Yaounde, Cameroon 21-25 February 2000


Table of Contents







I. The Agricultural Situation in the Africa Region

  1. Agriculture dominates the economies of most African countries and is the prime vehicle for economic growth. It produces the bulk of food consumed in Sub-Saharan Africa and accounts for 70% of total employment, about 40% of total merchandise exports and 34% of African GDP.

  2. This sector is the major source of raw material for industry, the main purchaser of simple tools (farm implements) and services (transport), and farmers are the main consumers of locally produced consumer goods. In fact, one to two-thirds of manufacturing value-added in most African countries is based on agricultural raw materials, and many services are linked to agriculture (Barghouti, Garbus and Umali, 1993).

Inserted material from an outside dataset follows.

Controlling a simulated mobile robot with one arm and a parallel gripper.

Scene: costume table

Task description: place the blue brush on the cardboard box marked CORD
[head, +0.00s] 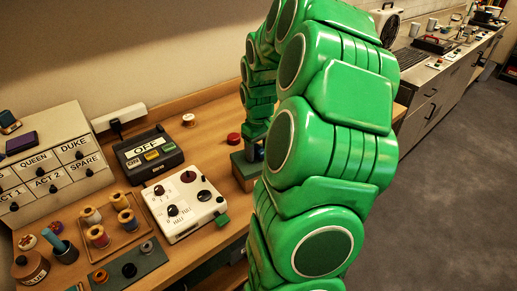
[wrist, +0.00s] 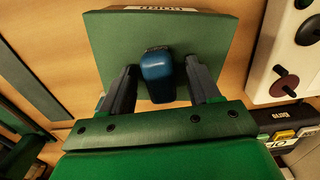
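A dark green box (wrist: 105,45) fills the upper middle of the wrist view. The label at its far edge is upside down and cut off, seeming to read CORD. In the head view the box (head: 245,172) stands on the table, partly behind my arm. A blue, rounded object, apparently the blue brush (wrist: 157,68), is over the box top in the wrist view; I cannot tell whether it touches. My gripper (wrist: 160,72) has one finger on either side of it, with visible gaps, so it is open. In the head view my gripper (head: 251,150) is small and just above the box.
A white control panel (head: 186,206) and a black OFF unit (head: 147,154) stand left of the box. A red-topped round item (head: 234,138) lies close behind it. Farther left are a thread tray (head: 118,238), a dark cup (head: 64,253) and a labelled drawer unit (head: 47,160). My arm hides the table's right part.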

  3. Agriculture will remain, in the foreseeable future, the most important sector for addressing food security and poverty in Africa. Transforming agriculture and expanding its productive capacity is the prerequisite for improving living standards in Sub-Saharan Africa.

  4. Unfortunately, since the 1960's Africa has been the only region of the developing world where per capita food production has been declining, putting large segment of the population in a precarious situation in terms of food security and nutrition. To reverse this trend, most African Governments undertook, two decades ago, extensive economic policy reforms, nevertheless, without achieving any perceptible improvement in food security and reduction in poverty.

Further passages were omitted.